Implementation is the creative concepting stage that precedes production. Concepting is often confused with execution. But, in fact, they are not the same thing.
Suppose you own a bakery, and you’ve decided to start selling chocolate chip cookies. You can’t just roll in one morning and start baking. At least not without first working out a few kinks. You need to identify the right recipe, one that yields the right texture, size, chocolate chip ratio and flavor. You’re not reinventing the cookie. Rather, you are exploring recipes to determine which one you like, suits your budget and will be the most successful. This is implementation.
Execution, on the other hand, is taking that working recipe and baking it. You’re out of the lab and in the consumer environment, the bakery. You’re no longer exploring, experimenting or sourcing ingredients. You are producing cookies. Assuming you’ve hired a skilled baker, they can now follow the directions, use the right ingredients, and bake that “just right” cookie with no surprises or variation.
What is Creative Implementation?
In the home improvement world, the above cookie can be substituted with any deliverable, from a video to a billboard. Often, our engagements start with the statement, “We need this deliverable by this date.” The problem with this opening is that it assumes that creative solutions are formulaic, that specifications and deadlines can be plugged in, and solutions pop out. But that’s not the case.
Think of creative implementation as visually concepting your overall strategy. Rather than work through deliverables one at a time, you work to explore two to three creative directions that encompass multiple elements. That may include experimenting with how your strategy plays out in static and motion graphics, on social media and ecommerce, on landing pages and in emails. What does it sound like in an SMS ad? How does it translate to visual merchandising or influencer materials? If you answer these questions one at a time, your audience will see the cracks in your creative.
You may only need a social media ad or an ecommerce infographic this week, but that one touch point is part of a larger ecosystem. Creative implementation allows you to see it all together, to illustrate how one graphic informs your larger brand experience. Because, let’s face it, people don’t visualize uniformly. Creative concepting gives you a chance to see further into the future and make adjustments now that pay off in the long run.
Implementation in Action
Here’s an example of implementation in action. When a client asked Porchlight to develop a recruitment campaign, we delivered a comprehensive plan that included research, strategy, creative, execution and reporting. During the creative stage, we explored a variety of branded options for emails, social media, landing pages and print materials. We presented three different directions, each with its own approach to messaging, layout and personality. Each was mocked up to demonstrate how it would all come together. Once the client chose a path, execution was simple. We’d already worked through the kinks, making creative decisions in a holistic format.
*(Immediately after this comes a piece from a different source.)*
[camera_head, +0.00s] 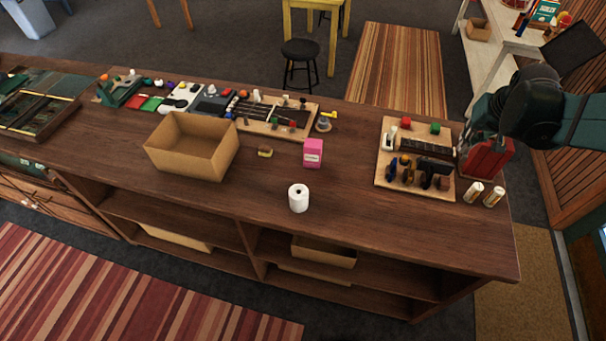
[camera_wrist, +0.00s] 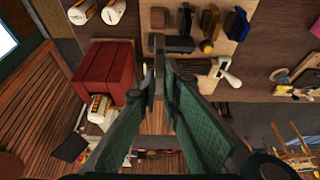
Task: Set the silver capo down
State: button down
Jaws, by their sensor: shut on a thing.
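My gripper (camera_wrist: 156,78) has its two green fingers closing together at the tips in the wrist view. A narrow grey piece, which looks like the silver capo (camera_wrist: 159,45), shows between the fingertips; most of it is hidden. In the head view my gripper (camera_head: 472,138) is above the counter's right end, beside the red box, and the capo cannot be made out there. A wooden display board (camera_head: 385,176) lies to the left of my gripper. It holds several capos, including a blue one (camera_head: 392,172) and a black one (camera_head: 435,168).
The red box (camera_head: 490,160) stands close beside my gripper, with two pale cylinders (camera_head: 475,191) in front of it. A pink box (camera_head: 313,153), a white roll (camera_head: 298,198) and an open cardboard box (camera_head: 192,148) stand further left. The counter's front right (camera_head: 430,230) is clear.

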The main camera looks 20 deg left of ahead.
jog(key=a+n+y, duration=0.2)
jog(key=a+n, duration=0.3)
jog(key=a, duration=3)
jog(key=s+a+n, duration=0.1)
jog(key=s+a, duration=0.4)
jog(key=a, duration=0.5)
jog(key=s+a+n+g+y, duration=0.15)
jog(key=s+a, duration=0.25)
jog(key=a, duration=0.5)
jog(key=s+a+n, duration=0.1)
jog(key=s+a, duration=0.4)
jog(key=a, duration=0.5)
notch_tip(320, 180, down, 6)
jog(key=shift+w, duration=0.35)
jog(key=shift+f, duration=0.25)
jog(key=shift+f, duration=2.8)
In contrast, clients who rush to production often find that their collateral isn’t as cohesive. Decisions are harder to make because they are made under pressure and in a vacuum. Creative direction becomes a moving target as strategic decisions get worked out deliverable by deliverable. Ultimately, this results in excessive revisions that risk compromising both budget and schedule.
Implementation in the Real World
In an ideal world, all of our clients would make time for implementation, and their merchants would make reasonable requests. But that’s not always how it works. Sometimes, despite their best efforts, our clients find themselves in production mode with no time to turn back. What then?
- First, seek an experienced agency to work with. They will ask more questions up front, but the work will be better for it.
- Second, if you can, allow for some exploration time in your project scope.
- Third, put your cards on the table. That includes work by other creatives. If you are working with multiple agencies, build bridges not silos.